## begin MATERIAL PROVIDED
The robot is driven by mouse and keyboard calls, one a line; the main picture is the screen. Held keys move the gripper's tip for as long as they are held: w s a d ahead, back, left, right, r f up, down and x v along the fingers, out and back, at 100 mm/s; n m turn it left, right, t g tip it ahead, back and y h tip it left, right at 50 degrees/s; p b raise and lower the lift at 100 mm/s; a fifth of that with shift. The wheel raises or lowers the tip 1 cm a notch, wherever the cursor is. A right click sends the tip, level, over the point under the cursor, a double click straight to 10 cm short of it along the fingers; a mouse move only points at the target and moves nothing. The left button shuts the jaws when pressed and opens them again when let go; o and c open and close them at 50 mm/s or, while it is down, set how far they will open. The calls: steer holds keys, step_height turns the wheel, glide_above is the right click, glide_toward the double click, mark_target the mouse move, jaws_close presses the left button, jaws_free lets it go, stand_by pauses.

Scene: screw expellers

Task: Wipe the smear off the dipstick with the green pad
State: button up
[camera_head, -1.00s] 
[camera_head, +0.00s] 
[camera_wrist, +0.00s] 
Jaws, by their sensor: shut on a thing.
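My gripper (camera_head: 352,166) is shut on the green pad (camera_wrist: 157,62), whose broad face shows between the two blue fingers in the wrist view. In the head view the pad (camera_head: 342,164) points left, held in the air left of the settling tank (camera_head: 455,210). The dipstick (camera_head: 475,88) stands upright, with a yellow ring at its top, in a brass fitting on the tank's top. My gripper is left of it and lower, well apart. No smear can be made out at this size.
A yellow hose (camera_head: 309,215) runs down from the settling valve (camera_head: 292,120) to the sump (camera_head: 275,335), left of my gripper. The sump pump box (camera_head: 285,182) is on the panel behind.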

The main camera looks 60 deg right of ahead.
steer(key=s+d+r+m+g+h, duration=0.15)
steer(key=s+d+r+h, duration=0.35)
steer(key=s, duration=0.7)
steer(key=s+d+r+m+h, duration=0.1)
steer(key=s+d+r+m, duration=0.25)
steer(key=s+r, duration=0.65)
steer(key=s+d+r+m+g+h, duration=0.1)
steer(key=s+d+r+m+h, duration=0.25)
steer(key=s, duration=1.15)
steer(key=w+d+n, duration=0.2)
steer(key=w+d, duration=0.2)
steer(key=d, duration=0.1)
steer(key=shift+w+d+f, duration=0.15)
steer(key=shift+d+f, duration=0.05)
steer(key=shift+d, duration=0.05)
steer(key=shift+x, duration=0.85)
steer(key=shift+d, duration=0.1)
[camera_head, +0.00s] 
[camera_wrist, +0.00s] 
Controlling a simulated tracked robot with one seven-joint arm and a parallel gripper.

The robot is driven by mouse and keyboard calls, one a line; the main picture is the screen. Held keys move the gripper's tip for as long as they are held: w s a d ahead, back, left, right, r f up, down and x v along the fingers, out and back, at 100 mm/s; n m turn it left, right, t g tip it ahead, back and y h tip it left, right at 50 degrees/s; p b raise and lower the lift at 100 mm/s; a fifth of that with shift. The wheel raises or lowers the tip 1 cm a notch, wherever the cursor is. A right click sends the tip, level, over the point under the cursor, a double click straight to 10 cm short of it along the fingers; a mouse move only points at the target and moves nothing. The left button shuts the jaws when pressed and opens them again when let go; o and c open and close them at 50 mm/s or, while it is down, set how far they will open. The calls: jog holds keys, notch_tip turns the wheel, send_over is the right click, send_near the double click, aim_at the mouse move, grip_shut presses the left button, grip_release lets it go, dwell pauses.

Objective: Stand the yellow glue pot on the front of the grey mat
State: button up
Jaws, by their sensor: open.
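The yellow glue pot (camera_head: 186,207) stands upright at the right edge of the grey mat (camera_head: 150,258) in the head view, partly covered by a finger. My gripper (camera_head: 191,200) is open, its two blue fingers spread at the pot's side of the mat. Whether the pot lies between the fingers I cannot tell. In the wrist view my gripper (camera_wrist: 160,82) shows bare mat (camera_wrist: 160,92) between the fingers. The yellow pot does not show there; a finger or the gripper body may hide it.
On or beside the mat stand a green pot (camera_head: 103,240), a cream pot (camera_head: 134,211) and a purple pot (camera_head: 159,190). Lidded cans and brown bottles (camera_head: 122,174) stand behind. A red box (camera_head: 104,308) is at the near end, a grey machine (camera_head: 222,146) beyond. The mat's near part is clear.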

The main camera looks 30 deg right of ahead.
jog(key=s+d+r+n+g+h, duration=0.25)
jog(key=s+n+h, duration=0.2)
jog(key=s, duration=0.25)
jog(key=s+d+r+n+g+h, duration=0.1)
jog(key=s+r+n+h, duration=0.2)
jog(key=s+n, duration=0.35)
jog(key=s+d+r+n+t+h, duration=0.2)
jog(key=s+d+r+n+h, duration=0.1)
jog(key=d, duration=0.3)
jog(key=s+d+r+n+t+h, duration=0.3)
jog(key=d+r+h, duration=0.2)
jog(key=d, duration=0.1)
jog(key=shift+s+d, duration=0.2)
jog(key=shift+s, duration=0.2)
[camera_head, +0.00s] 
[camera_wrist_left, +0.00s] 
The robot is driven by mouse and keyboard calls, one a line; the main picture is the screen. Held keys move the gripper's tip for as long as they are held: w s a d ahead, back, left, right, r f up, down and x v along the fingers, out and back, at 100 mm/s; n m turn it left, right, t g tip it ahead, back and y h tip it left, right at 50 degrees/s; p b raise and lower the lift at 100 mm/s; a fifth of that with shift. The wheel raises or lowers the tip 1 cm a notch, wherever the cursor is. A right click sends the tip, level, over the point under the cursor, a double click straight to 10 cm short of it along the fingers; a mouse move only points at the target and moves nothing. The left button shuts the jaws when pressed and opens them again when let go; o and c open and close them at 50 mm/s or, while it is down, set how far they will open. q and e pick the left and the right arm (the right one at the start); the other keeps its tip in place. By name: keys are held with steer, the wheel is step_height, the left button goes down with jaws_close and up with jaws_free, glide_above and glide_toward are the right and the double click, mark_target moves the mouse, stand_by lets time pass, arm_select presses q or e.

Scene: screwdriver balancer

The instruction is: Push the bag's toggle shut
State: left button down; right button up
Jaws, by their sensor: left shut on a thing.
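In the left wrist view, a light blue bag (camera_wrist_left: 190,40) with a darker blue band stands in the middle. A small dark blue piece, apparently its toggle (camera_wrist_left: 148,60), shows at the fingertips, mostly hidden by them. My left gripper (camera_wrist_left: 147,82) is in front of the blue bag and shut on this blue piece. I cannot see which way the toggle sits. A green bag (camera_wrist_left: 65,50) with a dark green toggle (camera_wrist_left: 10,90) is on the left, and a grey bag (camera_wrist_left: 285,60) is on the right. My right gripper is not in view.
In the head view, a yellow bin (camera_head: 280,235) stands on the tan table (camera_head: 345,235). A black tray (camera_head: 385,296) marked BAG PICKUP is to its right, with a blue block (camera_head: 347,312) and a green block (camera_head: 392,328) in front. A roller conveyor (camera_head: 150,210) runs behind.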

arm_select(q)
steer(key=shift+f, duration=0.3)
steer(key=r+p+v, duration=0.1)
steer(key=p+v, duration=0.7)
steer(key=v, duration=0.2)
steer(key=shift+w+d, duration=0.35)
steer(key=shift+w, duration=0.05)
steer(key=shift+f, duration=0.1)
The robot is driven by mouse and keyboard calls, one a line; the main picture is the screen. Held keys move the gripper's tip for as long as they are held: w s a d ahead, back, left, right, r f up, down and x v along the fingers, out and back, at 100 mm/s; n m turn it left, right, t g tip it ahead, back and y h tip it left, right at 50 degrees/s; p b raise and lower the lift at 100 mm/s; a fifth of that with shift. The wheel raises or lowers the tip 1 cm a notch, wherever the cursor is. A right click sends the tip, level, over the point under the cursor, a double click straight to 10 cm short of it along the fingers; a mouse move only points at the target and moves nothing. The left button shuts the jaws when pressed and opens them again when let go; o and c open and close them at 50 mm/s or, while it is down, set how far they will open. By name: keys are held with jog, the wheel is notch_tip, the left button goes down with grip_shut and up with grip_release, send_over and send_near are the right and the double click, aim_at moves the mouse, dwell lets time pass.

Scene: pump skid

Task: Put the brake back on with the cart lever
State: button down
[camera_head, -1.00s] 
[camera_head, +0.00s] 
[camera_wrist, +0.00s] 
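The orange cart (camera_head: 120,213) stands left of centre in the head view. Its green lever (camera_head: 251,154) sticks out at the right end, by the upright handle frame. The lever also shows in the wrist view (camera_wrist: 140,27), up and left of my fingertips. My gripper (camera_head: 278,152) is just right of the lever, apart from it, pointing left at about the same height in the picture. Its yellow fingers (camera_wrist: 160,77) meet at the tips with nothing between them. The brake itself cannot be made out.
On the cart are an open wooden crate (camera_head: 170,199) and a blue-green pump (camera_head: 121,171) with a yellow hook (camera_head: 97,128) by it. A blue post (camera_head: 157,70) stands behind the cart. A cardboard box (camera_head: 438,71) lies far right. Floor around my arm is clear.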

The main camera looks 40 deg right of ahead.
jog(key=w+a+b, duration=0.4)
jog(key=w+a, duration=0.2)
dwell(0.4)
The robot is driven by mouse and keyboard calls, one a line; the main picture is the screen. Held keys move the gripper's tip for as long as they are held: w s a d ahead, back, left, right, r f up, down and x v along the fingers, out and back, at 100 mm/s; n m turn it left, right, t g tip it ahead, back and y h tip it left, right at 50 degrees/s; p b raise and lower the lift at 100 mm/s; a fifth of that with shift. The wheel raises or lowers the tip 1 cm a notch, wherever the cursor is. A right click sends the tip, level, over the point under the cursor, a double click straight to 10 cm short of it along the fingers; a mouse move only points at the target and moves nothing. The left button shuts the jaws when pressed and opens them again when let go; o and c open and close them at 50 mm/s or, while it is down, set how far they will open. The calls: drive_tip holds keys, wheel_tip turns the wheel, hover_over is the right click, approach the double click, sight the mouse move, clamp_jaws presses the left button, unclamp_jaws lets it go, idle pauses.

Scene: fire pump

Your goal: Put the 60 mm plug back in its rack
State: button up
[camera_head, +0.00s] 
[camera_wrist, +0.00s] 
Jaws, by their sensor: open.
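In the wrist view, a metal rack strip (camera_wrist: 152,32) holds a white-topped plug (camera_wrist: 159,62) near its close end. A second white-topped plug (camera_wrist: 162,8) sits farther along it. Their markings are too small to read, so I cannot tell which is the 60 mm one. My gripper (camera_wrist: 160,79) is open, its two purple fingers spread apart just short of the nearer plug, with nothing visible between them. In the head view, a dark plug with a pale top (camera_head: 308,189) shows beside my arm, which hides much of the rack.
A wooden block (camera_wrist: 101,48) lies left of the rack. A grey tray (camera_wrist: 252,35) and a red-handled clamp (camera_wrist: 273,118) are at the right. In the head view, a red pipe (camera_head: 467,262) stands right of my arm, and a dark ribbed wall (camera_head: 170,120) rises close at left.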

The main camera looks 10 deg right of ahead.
## end MATERIAL PROVIDED
WHAT THE EXERCISE ASKS: Where a line of the data holds "Task", show that line.

CORRECT OUTPUT:
Task: Wipe the smear off the dipstick with the green pad
Task: Put the brake back on with the cart lever

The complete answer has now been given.